Rewrite the assumption as $$\int_0^\infty \frac{y^k}{(1+y^2)^\frac{k+3}{2}}F(sy) dy=\int_{-\infty}^\infty \frac{e^{(k+1)x}}{(1+e^{2x})^{\frac{k+3}{2}}}F(e^{t+x})dx=0. $$ If $G(s)=F(e^s)$, this means that $G*v=0$, where $v(x)=\frac{e^{(k+1)x}}{(1+e^{2x})^{\frac{k+3}{2}}}$. Now $G$ is bounded and $v$ is in the Schwartz class and we can take the Fourier transform of $G$ and of $G*v$ in the sense of tempered distributions obtaining $0=\hat G \hat v$, that is $\langle \hat G, \hat v \phi \rangle=0$ for every $\phi$ in the Schwartz class. Now the question is reduced to the existence of real zeros of $\hat v$. If $\hat v(a)=0$, with $a$ real, then $G(s)=e^{ias}$ satisfies $G*v=0$. On the other hand, if $\hat v$ never vanishes on $\mathbb R$, then $\hat v \phi=\psi$ can be solved for every $\psi \in C_c^\infty (\mathbb R)$ and $\langle \hat G, \psi \rangle=0$ for every $\psi \in C_c^\infty (\mathbb R)$ imples that the same is true for every $\psi$ in the Schwartz class, hence $\hat G=0$ and $G=0$, too.

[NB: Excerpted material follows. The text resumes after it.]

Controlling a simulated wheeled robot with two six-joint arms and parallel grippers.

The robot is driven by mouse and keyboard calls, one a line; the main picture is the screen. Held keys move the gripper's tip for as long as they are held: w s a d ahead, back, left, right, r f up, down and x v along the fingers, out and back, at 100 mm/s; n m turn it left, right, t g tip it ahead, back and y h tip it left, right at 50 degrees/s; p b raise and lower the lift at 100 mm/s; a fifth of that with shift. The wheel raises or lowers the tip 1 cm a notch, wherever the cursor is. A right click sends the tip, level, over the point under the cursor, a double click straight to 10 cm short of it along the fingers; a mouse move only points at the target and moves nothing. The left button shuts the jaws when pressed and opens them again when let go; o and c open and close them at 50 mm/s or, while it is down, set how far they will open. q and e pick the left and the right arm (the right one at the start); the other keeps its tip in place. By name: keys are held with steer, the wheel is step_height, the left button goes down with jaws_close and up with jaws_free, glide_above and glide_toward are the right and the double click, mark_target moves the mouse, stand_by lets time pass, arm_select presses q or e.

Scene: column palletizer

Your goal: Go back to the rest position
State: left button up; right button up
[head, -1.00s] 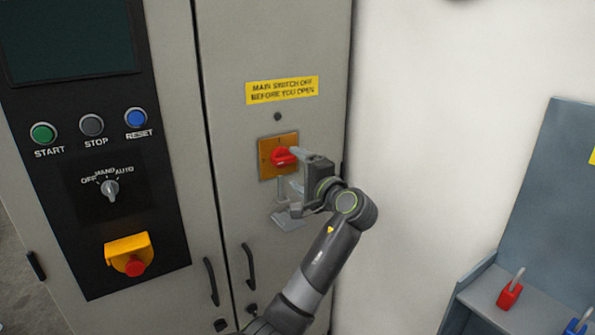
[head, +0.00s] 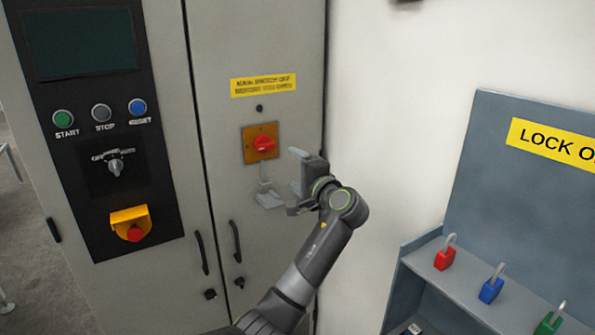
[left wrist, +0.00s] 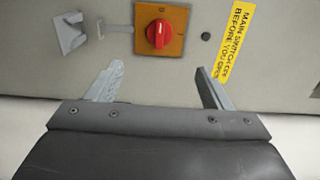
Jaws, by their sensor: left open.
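My left gripper (head: 292,182) is open and empty, in front of the grey cabinet (head: 225,195) just right of the main switch. In the left wrist view its two fingers (left wrist: 160,88) stand wide apart with nothing between them. The red rotary main switch (head: 264,145) on its orange plate (head: 250,132) is uncovered and apart from the fingers. It also shows in the left wrist view (left wrist: 160,33), beyond the fingertips. A grey metal hasp piece (head: 268,199) hangs below the switch plate. My right gripper is not in view.
A control panel (head: 98,185) with buttons is at left. At right, a grey lockout board (head: 500,150) has a shelf with red (head: 445,255), blue (head: 491,287) and green (head: 548,322) padlocks. White wall (head: 395,110) lies between the cabinet and board.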

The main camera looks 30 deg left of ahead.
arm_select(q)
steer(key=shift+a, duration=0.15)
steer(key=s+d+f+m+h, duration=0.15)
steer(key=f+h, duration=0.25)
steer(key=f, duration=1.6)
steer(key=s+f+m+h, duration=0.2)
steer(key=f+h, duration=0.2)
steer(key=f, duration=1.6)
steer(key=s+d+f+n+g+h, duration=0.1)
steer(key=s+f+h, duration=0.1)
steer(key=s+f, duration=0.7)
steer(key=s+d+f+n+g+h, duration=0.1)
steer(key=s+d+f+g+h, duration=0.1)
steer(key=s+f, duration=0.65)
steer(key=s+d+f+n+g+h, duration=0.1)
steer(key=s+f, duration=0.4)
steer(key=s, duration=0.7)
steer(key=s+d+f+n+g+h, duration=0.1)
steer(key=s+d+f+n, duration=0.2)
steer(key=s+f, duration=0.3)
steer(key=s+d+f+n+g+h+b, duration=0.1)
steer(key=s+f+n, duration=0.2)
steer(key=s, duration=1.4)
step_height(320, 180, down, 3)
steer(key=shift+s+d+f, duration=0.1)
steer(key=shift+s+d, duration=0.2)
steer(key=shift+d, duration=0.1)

Concerning the zeros of $\hat v$, I checked in the book of Erdely (Tables of integral transforms, I, formula 20 pag 120) and it turns out that there are no real zeros when $k$ is odd (formula (20) gives the Fourier transform when $(k+3)/2$ is an integer). I do not know for even integers but some more thoughts should give the answer.